The reason is obvious, Zuckerman said: Americans associate atheism with immorality — even other atheists are less likely to trust a nonbeliever over someone who attends church.

“We have so much research showing that Americans have a gut association with atheism with immorality,” said Zuckerman.

That’s a viewpoint Johnson has explicitly endorsed in speeches to student groups, according to The New York Times. “There’s no transcendent principles anymore. There’s no eternal judge. There’s no absolute standards of right and wrong. All this is exactly the opposite of the way we were founded as a country,” he said.

“It’s going to take some time for that stereotype, which really is not grounded in any reality at all, to dissipate,” said Zuckerman, pointing to studies suggesting that atheists may actually be more empathetic and compassionate than theists.

But Americans’ preference for the devout has deep roots, Zuckerman said, noting how Puritans and Quakers fleeing religious persecution in England founded the first colonies. Zuckerman also points to the lingering influence of the Cold War, when the Soviet persecution of religion linked atheism to tyrannical dictatorship in American minds, something Johnson alluded to in his inaugural speech.
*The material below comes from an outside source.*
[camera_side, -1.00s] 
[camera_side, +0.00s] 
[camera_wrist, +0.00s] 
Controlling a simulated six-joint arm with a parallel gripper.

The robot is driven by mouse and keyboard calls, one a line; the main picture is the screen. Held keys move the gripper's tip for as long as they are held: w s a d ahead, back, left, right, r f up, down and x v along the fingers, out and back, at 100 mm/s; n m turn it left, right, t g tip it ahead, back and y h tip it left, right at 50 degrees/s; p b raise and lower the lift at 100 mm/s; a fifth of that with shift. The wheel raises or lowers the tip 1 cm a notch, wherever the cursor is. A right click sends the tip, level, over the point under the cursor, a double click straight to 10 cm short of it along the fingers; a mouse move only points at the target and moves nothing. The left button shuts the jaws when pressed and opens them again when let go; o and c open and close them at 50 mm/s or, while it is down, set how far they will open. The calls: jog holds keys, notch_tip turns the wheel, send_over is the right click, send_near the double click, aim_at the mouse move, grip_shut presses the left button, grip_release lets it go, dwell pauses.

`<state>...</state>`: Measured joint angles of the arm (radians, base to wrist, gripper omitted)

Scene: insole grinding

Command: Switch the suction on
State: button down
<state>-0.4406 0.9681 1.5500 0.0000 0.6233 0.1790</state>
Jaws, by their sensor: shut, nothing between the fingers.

Huffman understands why there are so few publicly secular politicians, even though he thinks voters have it wrong. “If you take the time to look at what humanism is, it is, frankly, far more moral, in a modern sense, than all of these heavy-handed dictates from the Book of Leviticus,” he said, adding that he’d welcome the chance to discuss religion and morality with Johnson.

And Huffman doesn’t think Americans really do care as much about a politician’s religion as the polls suggest. “I came out as a nonreligious humanist in 2017,” he said. “You can take a look at my reelect numbers since then.”

Huffman has won them all by more than 45 percentage points.